Saya ingat bagaimana dia menangis di hari pertamanya di kelas IPA 6 dan berkata
bahwa dia sedih harus beda kelas dengan kami untuk 2 tahun ke depan. Kami pun
berusaha untuk menenangkannya. Mungkin lebih tepatnya menenangkan diri kami
sendiri untuk tidak tertawa melihat dia menangis. Tidak bermaksud untuk tidak
bersimpati padanya, tapi entah kenapa setiap kali melihat dia menangis, kami
selalu merasa ingin tertawa. Sama seperti ketika tiba-tiba dia datang ke
sekolah pagi hari dengan mata sembab. Saya dan Yovina bertanya ada apa. Dengan
sesegukan dia menjawab bahwa Koci, kucingnya, meninggal. Jujur kami berdua
langsung merasa kasihan dan sedih pada Koci dan Oneng. Namun, entah kenapa secara tidak disengaja,
saya dan Yovina malah merasa gelid an ingin tersenyum melihat bagaimana Oneng
bercucuran air mata sambil berbicara mengenai Koci. Lucu aja.
SMA saya tidak jauh dari rumah saya. Hanya butuh 10
menit jalan kaki. Walaupun bisa ditempuh dengan jalan kaki, saya lebih sering
meminta ayah saya untuk mengantarkan saya ke sekolah karena sudah cukup siang
untuk berjalan kaki. Jika paginya saya meminta ayah saya untuk mengantarkan,
maka pulang sekolah saya diantarkan Witha. Kebetulan memang arah rumah saya
sama dengan arah Witha pulang, jadilah ia berbaik hati mau mengantar saya
pulang. Jika kalian berpikir bahwa rumah saya sudah cukup dekat dengan sekolah,
kalian harus melihat di mana rumah Manik. Di gang sebelah sekolah. Gak sampai 5
menit, Manik sudah samapi ke sekolah dari rumahnya. Karena lokasi rumahnya yang
memang sangat dekat dengan sekolah, maka rumah Manik pun menjadi tempat bolos
yang oke. Walaupun kami bukan kumpulan anak nakal yang hobi bolos, kadang kami
juga merasakan kebosanan dengan segala macam pelajaran dan tetek bengeknya.

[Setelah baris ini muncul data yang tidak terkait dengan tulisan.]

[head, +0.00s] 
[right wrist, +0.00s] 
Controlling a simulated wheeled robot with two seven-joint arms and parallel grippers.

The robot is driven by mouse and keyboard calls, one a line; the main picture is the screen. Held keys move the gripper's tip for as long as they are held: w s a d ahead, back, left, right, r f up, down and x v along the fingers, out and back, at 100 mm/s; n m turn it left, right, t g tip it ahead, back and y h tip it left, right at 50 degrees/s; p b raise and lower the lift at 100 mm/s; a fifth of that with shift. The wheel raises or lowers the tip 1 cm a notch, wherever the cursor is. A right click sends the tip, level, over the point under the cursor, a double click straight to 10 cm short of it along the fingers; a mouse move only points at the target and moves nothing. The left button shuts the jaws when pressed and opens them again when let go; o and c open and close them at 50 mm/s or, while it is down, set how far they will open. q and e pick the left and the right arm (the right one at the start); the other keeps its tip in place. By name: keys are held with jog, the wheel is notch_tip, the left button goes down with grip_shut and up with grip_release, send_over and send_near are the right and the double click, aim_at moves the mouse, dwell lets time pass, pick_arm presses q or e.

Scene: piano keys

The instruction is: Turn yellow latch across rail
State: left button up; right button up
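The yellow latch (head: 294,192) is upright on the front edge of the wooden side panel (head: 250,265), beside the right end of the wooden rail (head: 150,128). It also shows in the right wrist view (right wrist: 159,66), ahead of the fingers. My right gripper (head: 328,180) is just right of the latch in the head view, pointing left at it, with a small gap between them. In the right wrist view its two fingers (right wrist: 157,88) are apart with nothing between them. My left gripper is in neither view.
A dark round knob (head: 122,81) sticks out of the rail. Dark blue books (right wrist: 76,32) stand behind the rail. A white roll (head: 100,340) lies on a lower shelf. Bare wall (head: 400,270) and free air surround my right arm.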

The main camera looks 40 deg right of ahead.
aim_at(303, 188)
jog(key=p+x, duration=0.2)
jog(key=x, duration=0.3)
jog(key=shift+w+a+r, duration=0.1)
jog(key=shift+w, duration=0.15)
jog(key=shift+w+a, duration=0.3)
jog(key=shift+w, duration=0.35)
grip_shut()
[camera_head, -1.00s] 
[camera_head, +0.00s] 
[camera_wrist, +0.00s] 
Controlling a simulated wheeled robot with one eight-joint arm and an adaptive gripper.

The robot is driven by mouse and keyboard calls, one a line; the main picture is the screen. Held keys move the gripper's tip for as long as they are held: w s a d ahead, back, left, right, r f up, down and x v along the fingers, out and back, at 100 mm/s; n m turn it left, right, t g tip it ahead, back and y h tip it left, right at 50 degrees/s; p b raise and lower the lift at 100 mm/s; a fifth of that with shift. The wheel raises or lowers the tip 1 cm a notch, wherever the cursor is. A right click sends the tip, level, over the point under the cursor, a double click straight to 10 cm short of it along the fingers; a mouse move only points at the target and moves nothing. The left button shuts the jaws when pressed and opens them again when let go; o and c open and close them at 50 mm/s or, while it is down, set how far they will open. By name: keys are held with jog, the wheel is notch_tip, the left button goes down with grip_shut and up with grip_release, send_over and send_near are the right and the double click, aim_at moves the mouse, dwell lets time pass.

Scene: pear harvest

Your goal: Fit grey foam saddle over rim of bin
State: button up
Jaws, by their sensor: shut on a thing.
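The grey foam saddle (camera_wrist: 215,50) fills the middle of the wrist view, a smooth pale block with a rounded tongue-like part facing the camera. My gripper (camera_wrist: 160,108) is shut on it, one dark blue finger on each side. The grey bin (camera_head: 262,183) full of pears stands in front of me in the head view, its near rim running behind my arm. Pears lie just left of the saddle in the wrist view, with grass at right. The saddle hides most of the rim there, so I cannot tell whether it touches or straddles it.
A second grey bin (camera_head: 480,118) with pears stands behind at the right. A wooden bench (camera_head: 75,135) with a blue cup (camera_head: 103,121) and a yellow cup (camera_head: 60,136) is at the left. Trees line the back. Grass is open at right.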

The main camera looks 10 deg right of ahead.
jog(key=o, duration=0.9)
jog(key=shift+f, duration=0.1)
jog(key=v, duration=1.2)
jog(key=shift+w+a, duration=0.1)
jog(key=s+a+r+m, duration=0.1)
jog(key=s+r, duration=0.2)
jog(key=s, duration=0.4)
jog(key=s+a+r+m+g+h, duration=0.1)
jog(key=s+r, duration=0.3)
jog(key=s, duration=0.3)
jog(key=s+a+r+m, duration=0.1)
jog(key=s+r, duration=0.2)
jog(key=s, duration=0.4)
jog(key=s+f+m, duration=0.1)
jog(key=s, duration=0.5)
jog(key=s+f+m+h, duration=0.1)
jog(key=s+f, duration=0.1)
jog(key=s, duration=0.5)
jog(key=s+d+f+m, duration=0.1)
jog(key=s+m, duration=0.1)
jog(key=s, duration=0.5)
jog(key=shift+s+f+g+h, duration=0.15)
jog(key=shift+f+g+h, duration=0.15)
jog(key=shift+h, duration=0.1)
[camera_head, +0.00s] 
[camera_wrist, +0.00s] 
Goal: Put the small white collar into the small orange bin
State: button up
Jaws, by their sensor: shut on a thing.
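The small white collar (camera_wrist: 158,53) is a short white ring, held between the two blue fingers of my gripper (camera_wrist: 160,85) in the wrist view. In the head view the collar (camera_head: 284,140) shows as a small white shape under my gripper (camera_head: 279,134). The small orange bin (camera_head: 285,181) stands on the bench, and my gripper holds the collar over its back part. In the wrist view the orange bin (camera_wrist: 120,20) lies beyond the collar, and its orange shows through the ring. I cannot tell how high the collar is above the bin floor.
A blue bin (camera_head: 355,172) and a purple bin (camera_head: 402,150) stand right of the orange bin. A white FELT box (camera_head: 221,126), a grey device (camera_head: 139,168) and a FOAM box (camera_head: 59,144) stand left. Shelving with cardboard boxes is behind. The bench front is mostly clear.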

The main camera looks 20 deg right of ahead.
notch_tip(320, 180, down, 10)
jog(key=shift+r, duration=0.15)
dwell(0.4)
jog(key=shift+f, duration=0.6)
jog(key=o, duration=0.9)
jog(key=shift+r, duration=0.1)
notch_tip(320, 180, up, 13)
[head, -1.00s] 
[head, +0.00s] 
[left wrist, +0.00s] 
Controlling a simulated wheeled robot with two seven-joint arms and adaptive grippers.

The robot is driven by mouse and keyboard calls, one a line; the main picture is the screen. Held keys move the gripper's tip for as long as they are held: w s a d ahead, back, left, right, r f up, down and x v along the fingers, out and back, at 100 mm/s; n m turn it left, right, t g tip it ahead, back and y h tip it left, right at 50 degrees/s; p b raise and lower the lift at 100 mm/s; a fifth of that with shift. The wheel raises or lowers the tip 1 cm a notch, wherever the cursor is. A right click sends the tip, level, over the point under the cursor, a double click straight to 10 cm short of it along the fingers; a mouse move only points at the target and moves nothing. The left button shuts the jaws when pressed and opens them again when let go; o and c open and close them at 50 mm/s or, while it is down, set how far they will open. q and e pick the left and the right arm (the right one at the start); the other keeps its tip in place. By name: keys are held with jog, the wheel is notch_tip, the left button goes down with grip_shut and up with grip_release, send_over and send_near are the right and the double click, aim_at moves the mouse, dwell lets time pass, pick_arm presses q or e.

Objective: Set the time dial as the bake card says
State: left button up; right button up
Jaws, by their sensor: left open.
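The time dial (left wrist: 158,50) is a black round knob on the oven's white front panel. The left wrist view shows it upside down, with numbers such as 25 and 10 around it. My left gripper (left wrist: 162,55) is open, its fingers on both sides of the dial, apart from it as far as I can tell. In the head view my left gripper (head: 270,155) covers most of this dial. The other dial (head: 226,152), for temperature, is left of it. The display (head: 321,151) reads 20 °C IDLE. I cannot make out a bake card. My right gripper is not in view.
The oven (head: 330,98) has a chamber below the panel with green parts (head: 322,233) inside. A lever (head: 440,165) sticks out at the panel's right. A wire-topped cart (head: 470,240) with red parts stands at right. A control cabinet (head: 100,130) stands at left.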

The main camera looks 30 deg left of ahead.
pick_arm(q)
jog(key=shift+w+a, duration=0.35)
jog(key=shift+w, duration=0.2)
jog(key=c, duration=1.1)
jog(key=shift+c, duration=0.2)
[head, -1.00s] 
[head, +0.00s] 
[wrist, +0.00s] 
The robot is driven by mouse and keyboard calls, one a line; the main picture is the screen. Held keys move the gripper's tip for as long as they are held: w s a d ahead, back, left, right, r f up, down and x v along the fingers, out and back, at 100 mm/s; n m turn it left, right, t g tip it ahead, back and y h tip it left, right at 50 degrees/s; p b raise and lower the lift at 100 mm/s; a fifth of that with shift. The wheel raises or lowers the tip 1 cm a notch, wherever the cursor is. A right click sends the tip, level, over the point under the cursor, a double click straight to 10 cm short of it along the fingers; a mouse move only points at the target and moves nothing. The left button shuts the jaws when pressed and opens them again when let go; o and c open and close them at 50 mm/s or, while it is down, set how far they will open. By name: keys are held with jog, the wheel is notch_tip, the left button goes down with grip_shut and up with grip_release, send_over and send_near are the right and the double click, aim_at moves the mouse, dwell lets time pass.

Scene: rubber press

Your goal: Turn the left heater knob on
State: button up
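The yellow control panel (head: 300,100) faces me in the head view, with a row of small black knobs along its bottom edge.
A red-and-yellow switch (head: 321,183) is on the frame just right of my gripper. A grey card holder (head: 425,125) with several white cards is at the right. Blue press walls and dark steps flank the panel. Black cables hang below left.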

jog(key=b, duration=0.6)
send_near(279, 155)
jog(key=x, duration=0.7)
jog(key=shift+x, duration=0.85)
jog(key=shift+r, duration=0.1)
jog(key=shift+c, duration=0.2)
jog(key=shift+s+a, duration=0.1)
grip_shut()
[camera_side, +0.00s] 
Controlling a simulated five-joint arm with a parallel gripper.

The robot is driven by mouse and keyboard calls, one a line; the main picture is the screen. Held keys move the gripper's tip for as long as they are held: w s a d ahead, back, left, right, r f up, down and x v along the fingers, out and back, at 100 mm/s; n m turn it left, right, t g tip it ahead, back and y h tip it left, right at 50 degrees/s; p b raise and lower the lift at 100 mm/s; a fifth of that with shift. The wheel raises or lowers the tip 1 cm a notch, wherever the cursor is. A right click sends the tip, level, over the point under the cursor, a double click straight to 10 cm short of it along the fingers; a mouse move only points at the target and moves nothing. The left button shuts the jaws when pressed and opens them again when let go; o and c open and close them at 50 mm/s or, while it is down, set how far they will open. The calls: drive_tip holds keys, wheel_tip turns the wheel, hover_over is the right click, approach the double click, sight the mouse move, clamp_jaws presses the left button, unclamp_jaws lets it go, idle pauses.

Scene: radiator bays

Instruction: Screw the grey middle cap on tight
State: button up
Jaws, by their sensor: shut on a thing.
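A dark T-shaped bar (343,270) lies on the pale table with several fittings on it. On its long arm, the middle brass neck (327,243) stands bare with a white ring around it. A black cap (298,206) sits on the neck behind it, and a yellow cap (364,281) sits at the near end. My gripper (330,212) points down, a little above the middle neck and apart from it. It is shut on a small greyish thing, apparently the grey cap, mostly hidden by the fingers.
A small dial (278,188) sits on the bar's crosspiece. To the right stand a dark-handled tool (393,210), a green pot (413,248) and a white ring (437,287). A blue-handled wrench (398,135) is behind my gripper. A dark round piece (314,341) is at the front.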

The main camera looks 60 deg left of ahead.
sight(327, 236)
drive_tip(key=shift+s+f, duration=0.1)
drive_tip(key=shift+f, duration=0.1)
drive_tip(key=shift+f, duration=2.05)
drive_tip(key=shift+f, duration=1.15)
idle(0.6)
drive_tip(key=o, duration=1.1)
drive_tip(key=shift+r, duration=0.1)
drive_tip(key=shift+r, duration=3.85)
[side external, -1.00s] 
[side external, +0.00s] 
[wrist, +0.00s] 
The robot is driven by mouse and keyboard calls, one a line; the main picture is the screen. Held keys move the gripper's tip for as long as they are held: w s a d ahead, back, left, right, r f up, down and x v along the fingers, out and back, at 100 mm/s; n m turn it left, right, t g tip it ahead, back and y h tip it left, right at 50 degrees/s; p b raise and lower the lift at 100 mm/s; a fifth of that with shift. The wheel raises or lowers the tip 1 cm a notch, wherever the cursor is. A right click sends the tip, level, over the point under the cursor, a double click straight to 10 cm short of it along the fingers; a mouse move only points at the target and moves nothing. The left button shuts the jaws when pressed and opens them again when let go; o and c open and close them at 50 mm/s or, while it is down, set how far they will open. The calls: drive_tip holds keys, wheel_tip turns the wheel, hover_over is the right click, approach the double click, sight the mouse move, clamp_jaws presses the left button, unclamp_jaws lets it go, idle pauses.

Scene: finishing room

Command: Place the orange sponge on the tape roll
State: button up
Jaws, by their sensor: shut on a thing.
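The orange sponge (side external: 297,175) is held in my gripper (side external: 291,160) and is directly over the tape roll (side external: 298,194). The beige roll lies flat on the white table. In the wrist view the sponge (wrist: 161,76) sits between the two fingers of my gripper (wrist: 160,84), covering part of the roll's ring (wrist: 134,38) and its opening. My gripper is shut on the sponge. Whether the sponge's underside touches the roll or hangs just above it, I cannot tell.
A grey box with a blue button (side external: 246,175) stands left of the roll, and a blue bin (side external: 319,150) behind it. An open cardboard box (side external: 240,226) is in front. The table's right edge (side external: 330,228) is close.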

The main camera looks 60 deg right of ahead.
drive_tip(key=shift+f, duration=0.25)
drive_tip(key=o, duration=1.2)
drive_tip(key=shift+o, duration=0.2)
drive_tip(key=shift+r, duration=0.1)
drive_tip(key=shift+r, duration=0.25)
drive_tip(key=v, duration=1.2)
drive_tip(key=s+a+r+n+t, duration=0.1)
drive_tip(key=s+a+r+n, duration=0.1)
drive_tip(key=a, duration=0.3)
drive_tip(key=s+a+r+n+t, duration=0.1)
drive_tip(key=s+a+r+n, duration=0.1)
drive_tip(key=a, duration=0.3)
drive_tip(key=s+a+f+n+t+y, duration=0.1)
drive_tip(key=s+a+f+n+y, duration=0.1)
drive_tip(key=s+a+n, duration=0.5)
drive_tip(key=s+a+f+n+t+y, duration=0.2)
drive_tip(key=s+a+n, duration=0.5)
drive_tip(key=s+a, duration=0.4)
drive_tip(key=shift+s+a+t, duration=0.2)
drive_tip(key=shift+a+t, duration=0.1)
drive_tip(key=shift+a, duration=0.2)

Pelariannya tentu saja rumah Manik. Biasanya di sana kami hanya menonton DVD
sambil makan.
Untuk lebih mematangkan isi otak murid-muridnya,
SMA saya mewajibkan kami untuk mengikuti pemantapan sore setiap hari Senin,
Selasa dan Rabu mulai dari jam 3 sampai jam 6 sore. Isinya seperti les,
mengerjakan soal-soal. Untuk yang rumahnya dekat seperti saya dan Manik, kami
bisa pulang dulu ke rumah setelah sekolah selesai jam 1 siang. Tapi, untuk yang
rumahnya agak jauh seperti Oneng, Witha, Yovina, Sisi dan Bey Bey, biasanya
mereka akan diam di sekolah, ke rumah Manik, atau ke rumah saya. Karena itulah,
rumah saya sering jadi tempat berkumpul.
Selain teman-teman yang saya sebutkan di atas, saya
tidak pernah lupa dengan teman-teman sekelas saya lainnya. ocha, Trisna yang
berani duduk di depan saya, barisan paling depan. Topan yang tidak habis ide
untuk mengerjai kami, Majegau orang dengan sindrom khawatir paling akut yang
pernah saya temui. Carol, yang pernah rebutan kursi dengan saya, Wiwin, Dani,
Dian. Winda, Novida, Puri. Mereka menyebut diri mereka ACI. Entah singkatan
dari apa. Reo, yang duduk di depan saya ketika kelas 1 dan pernah membuat danau
di atas mejanya ketika tertidur di kelas. Semua anak kelas IPA 2 yang
lucu-lucu.
Saya bukanlah tipe murid popular di SMA. Prestasi
akademik standar. Tidak ada sesuatu yang bisa ditonjolkan sebenarnya. Tapi saya
sangat menyukai masa-masa SMA saya yang selama 3 tahun itu. Maka dari itu saya menulis
semua ini untuk mengingatkan saya betapa kangennya saya dengan SMA dan
orang-orang yang berada di sekitar saya.